**TASK OBJECTIVE**
Extract the full listing verbatim and drop any pictures from your copy.

**SOURCE MATERIAL**
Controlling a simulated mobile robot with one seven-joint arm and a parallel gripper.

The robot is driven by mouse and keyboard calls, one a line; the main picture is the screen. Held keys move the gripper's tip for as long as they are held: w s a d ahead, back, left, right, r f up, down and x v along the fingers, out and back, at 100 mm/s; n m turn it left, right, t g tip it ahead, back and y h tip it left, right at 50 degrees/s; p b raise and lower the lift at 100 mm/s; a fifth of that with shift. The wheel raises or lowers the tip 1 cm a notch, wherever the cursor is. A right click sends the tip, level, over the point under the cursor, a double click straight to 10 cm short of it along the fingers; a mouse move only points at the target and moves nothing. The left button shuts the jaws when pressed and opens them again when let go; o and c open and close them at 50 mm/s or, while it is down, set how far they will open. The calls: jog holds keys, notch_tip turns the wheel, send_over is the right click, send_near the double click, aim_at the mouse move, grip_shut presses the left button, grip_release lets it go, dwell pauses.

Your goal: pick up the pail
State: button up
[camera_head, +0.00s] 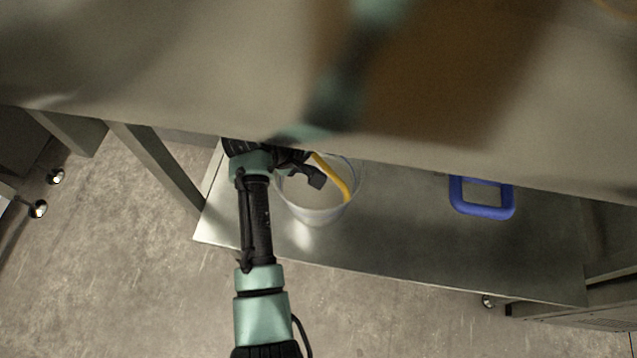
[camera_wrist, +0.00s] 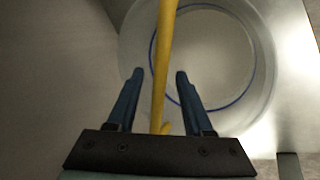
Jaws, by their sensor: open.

**PROBLEM SOLUTION**
Controlling a simulated mobile robot with one seven-joint arm and a parallel gripper.

The robot is driven by mouse and keyboard calls, one a line; the main picture is the screen. Held keys move the gripper's tip for as long as they are held: w s a d ahead, back, left, right, r f up, down and x v along the fingers, out and back, at 100 mm/s; n m turn it left, right, t g tip it ahead, back and y h tip it left, right at 50 degrees/s; p b raise and lower the lift at 100 mm/s; a fifth of that with shift. The wheel raises or lowers the tip 1 cm a notch, wherever the cursor is. A right click sends the tip, level, over the point under the cursor, a double click straight to 10 cm short of it along the fingers; a mouse move only points at the target and moves nothing. The left button shuts the jaws when pressed and opens them again when let go; o and c open and close them at 50 mm/s or, while it is down, set how far they will open. The calls: jog holds keys, notch_tip turns the wheel, send_over is the right click, send_near the double click, aim_at the mouse move, grip_shut presses the left button, grip_release lets it go, dwell pauses.

Your goal: pick up the pail
State: button up
[camera_head, +0.00s] 
[camera_wrist, +0.00s] 
Jaws, by their sensor: open.

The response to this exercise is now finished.